The purpose of Auto Discovery is to find interesting data correlations and patterns in a database using a variety of machine learning tools and algorithms like partitioning, forecasting, clustering, correlations and trends. When Auto Discover is run, a series of data discoveries will be produced and presented in a Presentation.
The data discoveries produced can be grouped into three main categories:
- Line charts: based on forecasting algorithms
- Scatter and bubble charts: based on partitioning algorithms
- Other chart types: based on trends
Dimension Reduction and Ranking
Since querying all the possibilities (columns in the database) is infeasible, a pre-process of ranking and dimension reduction is used.
Given sample data from each column, data may be removed from the analysis based on simple distribution tests, noise tests and other heuristics.

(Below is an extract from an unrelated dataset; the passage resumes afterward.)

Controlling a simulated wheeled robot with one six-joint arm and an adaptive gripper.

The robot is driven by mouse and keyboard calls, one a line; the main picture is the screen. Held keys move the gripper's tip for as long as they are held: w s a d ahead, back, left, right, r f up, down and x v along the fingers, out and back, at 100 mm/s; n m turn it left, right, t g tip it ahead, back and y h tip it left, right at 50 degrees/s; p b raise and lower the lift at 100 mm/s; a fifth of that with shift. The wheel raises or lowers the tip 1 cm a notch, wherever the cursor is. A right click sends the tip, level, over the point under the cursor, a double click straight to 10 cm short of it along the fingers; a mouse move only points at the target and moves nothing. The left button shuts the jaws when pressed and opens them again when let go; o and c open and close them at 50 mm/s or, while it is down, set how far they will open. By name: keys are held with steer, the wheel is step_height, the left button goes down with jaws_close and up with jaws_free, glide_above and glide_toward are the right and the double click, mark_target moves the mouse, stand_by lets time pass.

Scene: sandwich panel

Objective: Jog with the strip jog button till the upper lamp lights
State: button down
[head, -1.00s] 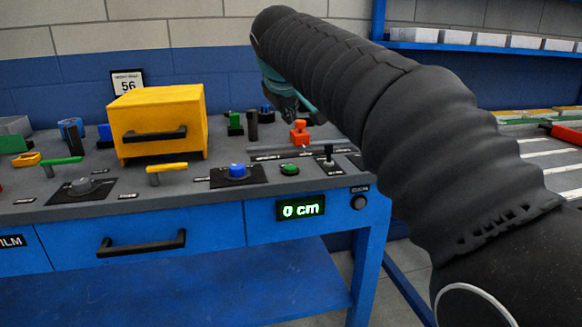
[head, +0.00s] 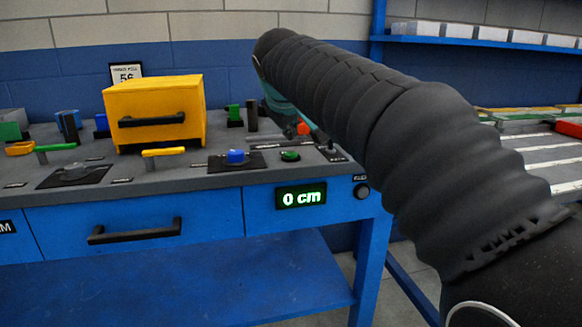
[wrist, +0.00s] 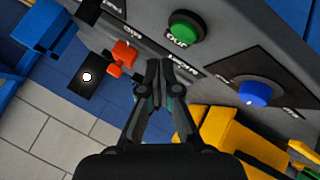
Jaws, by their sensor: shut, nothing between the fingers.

Given sample data from several tables joined (dataset), runs multiple Random Forests (an algorithm that creates an ensemble of decision trees, or a decision forest) for randomly predicted columns. Extracting the information gain gives the following:
- Average information gain (rank)
- Reduce the columns with a low average information gain
Visualization of Auto-Discoveries
Line Charts
Line charts in Auto Discover are based on forecasting algorithms, which can only operate if time series data was added during the ETL.
Given the ranking and time hierarchy, ARIMA and Holt Winters forecasts are estimated (by splitting the data). The forecast with Mean Average Percentage Error (MAPE) above a hard coded threshold will be presented in a line chart. Note that forecasting will produce a maximum of four graphs.
Scatter and Bubble Charts
Scatter and bubble charts are the result of either the best partition algorithm, or the correlation (Pearson) test. The x-axis, y-axis, and size are picked randomly.
Given the ranking, the best possibilities are tested for partitioning using multi-class Support Vector Machine (SVM). The highest learning score will determine the query used to construct the partition graphs.
Other Charts
Tables, column and bar charts are based on statistical tests (the Pearson test and the Chi square test) which determine the presence of a correlation and a change in trend. Where a distinct change in trend occurs, a chart will be presented.
Charts are drawn using Pyramid's auto-visualization tool which is used to plot data using a set of augmented AI routines to determine the best visualization for a given data set and within that, the best way to plot the different elements on that given visualization. The chart selection depends on the amount of data represented (the number of points and attributes), the type of data presented and the best way to portray the different chart types.